Even the Bears 2012 performance is an aberration. It’s unlikely that we will see another time that a team defense has that type of point separation and, more importantly, consistency of week-to-week production. Focus your attention and assets elsewhere.
5: Can you explain the typical “tags” used in a salary cap league? And what types of players should get them? – Wayne
Every salary cap (SC) league has unique rules. That’s part of what makes them so enjoyable. And just like the NFL, most SC leagues provide a mechanism for owners to keep some of their players once their contracts expire. That’s what people mean when they talk about “tags.”
To keep it simple, most leagues have two types of tags – a “Franchise” tag and some sort of “Restricted Free Agent Tag.” The RFA tag may be called a “Transition” tag.
The Franchise tag works similarly to the NFL tag of the same name. The owner is able to retain the player, generally on a short contract, for a very high salary. The salary is an average of say the top-5 paid players at that position in the league. This tag is best used on elite-caliber players who either are going to help their team win now or have trade value if signed by their current owner. Since these players are normally on short deals, the best way to gauge value is via redraft rankings. If the player isn’t a first- or second-round redraft player, you may be overpaying.

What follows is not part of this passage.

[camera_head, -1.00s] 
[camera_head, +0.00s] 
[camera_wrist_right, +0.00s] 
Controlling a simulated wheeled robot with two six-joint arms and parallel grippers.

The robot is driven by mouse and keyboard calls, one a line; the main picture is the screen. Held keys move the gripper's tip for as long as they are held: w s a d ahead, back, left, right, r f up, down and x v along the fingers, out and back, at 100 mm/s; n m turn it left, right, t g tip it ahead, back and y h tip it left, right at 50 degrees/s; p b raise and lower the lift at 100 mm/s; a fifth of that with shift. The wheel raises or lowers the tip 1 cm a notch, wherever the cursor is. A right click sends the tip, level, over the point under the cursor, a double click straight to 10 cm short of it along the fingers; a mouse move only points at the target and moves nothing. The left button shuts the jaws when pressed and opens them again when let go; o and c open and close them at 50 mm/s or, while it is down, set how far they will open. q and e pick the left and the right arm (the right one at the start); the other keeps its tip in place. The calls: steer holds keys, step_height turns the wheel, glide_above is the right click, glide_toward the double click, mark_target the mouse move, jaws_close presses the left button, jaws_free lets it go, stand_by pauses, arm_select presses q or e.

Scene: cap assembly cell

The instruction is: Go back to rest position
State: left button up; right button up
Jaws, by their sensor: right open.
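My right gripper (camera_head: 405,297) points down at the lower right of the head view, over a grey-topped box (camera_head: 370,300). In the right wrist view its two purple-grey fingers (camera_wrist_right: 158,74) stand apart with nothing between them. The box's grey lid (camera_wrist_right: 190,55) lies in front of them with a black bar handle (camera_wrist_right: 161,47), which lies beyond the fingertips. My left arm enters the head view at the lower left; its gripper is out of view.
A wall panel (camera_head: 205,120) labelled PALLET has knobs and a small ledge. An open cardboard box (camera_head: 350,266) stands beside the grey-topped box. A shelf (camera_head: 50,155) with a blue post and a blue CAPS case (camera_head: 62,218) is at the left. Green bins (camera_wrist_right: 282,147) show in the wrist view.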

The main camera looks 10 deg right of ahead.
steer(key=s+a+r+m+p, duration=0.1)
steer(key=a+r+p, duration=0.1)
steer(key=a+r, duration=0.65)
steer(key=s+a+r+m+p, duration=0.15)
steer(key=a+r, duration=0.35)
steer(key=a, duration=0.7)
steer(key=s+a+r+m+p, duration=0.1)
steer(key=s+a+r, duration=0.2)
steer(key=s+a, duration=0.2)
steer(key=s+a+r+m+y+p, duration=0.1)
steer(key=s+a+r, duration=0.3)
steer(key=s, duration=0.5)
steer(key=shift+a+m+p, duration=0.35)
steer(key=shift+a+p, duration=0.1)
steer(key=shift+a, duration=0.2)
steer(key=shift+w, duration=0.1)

The Transition tag is usually some form of a “right of last refusal.” That means that the player is bid on by any owners who want to participate in the auction, but the current owner can match the final bid. In some leagues if the owner lets the player go, he/she is compensated with either cap money or rookie picks. This is the more flexible tag and works to the owner’s advantage. It’s usually wise to transition tag as many players as you are allowed to. There’s no downside since you can always elect not to exercise your right of last refusal. Of course the risk with this tag is that you may see the player get bid up beyond your ability/willingness to pay. But in that case, you just spend your money in the general auction.